Why would God allow this? We can understand why natural disasters occur. What we do not understand is why God allows them to occur. Why did God allow the tsunami to kill over 225 000 people in Asia?

Why did God allow Hurricane Katrina to destroy the homes of thousands of people? For one thing, such events shake our confidence in this life and force us to think about eternity.

Saving the lost Churches are usually filled after disasters as people realise how tenuous their lives really are and how life can be taken away in an instant. What we do know is this: God is good!

Many amazing miracles occurred during the course of natural disasters that prevented even greater loss of life. Natural disasters cause millions of people to re-evaluate their priorities in life. Christian ministries have the opportunity to help, minister, counsel, pray, and lead people to saving faith in Christ!
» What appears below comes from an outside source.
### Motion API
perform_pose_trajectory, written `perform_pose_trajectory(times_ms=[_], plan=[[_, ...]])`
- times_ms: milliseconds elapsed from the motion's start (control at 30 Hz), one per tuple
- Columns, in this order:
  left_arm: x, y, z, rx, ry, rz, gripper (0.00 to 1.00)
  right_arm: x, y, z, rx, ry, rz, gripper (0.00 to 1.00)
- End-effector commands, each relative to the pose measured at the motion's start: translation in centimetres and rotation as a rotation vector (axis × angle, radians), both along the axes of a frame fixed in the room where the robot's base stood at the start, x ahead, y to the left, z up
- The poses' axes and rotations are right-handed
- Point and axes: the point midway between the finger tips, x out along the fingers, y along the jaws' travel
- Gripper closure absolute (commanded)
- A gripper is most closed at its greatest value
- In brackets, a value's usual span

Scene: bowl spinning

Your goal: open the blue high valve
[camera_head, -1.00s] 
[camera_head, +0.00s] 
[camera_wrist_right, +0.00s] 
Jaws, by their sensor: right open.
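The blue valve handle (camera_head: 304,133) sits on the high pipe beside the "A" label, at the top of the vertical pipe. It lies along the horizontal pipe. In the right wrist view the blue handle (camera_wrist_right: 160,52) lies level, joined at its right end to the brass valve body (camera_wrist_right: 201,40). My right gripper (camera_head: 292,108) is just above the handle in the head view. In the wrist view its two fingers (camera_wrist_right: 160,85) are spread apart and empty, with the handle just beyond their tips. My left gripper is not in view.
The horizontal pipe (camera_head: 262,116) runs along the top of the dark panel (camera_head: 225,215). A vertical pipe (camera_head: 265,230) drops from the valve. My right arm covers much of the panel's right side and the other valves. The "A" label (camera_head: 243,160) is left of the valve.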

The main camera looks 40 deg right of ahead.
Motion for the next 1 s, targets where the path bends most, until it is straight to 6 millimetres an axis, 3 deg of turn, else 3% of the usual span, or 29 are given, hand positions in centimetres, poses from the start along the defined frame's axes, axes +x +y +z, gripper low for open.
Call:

Resting in His love One of the greatest challenges we have as Christians is to somehow continue to believe God and to trust Him in the midst of horrendous devastation. When you see children being separated from their fathers and mothers, when you see hundreds of people dead, it is very natural to ask, “Where is God?”

We can wrestle with these questions till Christ returns, and we can attempt to answer the critics of Christ in all sincerity, but ultimately, the ways of God are higher than the ways of man; His thoughts supersede our reasoning. Ultimately this is what we know: God loves us, He died for us and offers to those who follow Him, a glorious eternity. 

To think about:

Do you believe God is in control of the weather?

• Are natural disasters a punishment of the nations?

• Does satan have authority over the weather at all?

• Do you believe the world will end in our lifetime?